To be done
Reproduce exactly, and nothing else, the lines from the one that contains "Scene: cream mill" through the one that contains "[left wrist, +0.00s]". Leave the pictures out.

Information supplied
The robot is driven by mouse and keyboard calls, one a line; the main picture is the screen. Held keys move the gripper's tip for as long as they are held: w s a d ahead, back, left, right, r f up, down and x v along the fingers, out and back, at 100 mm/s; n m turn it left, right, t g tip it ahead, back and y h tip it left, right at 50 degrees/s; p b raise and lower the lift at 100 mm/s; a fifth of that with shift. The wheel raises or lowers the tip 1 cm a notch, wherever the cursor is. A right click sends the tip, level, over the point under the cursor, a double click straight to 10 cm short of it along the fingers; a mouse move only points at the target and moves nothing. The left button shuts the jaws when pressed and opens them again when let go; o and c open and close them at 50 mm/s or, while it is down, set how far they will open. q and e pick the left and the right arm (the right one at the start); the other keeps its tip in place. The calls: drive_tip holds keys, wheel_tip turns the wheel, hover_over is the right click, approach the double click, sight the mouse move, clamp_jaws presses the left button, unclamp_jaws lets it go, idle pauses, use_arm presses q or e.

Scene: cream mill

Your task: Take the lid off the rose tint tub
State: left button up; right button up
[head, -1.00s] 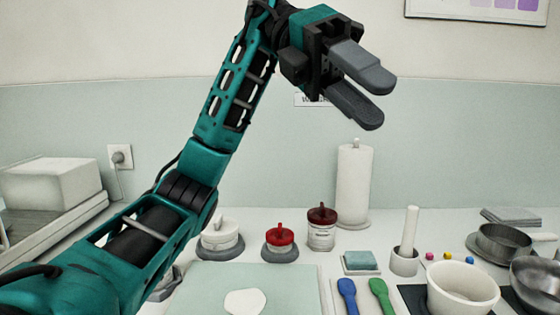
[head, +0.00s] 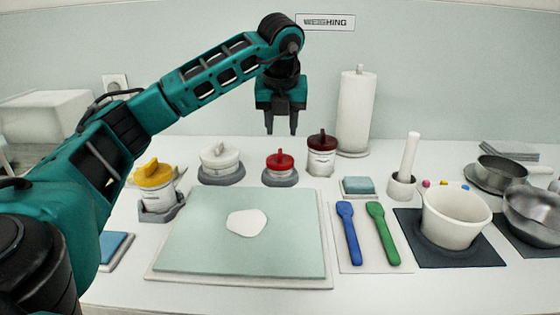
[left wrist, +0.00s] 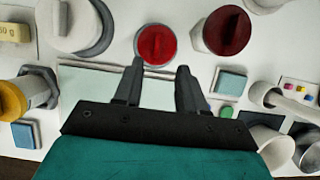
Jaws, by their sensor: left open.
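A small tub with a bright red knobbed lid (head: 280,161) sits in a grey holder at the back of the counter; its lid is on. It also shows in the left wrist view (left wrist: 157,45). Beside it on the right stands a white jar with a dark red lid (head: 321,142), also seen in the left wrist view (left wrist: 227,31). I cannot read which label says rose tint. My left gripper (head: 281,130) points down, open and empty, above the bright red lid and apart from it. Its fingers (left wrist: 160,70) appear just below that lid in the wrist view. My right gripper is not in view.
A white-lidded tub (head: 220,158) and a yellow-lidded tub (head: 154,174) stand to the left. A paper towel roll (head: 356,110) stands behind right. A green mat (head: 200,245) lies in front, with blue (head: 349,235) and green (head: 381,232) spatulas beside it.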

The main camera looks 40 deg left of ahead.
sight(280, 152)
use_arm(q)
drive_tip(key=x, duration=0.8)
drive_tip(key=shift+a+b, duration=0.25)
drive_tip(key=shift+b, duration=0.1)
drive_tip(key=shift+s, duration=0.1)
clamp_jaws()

* * *

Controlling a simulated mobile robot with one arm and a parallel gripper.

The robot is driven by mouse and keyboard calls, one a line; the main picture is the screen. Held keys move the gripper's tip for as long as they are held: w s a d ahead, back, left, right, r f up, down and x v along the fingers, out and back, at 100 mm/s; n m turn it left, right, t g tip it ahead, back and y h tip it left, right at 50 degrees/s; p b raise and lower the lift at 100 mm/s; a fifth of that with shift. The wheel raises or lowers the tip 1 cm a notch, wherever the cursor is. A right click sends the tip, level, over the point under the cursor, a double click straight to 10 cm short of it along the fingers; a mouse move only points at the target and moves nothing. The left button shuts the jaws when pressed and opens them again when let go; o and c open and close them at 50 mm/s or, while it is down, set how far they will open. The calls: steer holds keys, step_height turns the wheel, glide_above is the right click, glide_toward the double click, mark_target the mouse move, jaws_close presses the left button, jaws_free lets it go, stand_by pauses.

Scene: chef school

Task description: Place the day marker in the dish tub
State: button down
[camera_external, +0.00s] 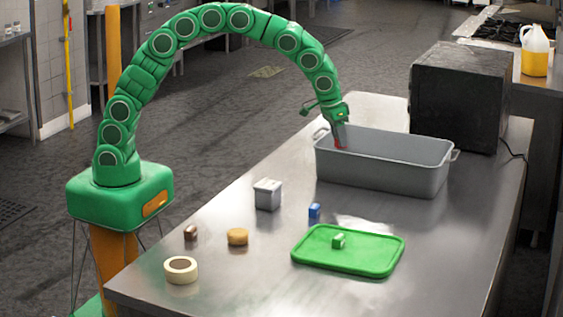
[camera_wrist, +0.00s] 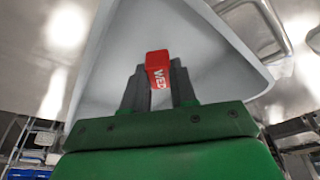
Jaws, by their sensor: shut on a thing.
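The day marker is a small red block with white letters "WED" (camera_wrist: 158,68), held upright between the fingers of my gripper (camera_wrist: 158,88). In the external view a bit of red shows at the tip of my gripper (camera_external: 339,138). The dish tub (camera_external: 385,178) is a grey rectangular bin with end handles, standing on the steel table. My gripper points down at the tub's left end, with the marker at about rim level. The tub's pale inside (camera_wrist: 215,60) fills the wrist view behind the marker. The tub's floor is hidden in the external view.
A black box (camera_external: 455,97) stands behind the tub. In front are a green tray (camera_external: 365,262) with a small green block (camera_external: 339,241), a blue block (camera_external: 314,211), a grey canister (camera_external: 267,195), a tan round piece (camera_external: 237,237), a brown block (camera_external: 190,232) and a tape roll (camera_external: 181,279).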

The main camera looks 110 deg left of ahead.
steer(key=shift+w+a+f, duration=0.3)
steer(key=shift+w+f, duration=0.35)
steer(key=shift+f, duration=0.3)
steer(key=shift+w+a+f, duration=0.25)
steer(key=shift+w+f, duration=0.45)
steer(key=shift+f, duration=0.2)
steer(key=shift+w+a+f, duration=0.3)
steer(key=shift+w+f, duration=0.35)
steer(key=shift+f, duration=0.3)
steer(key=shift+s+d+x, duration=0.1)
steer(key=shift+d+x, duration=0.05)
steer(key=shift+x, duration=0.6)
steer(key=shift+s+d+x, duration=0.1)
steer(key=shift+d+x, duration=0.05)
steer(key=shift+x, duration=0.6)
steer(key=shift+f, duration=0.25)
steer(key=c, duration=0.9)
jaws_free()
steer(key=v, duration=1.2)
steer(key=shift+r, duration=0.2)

Result for this task
Scene: cream mill

Your task: Take the lid off the rose tint tub
State: left button up; right button up
[head, -1.00s] 
[head, +0.00s] 
[left wrist, +0.00s] 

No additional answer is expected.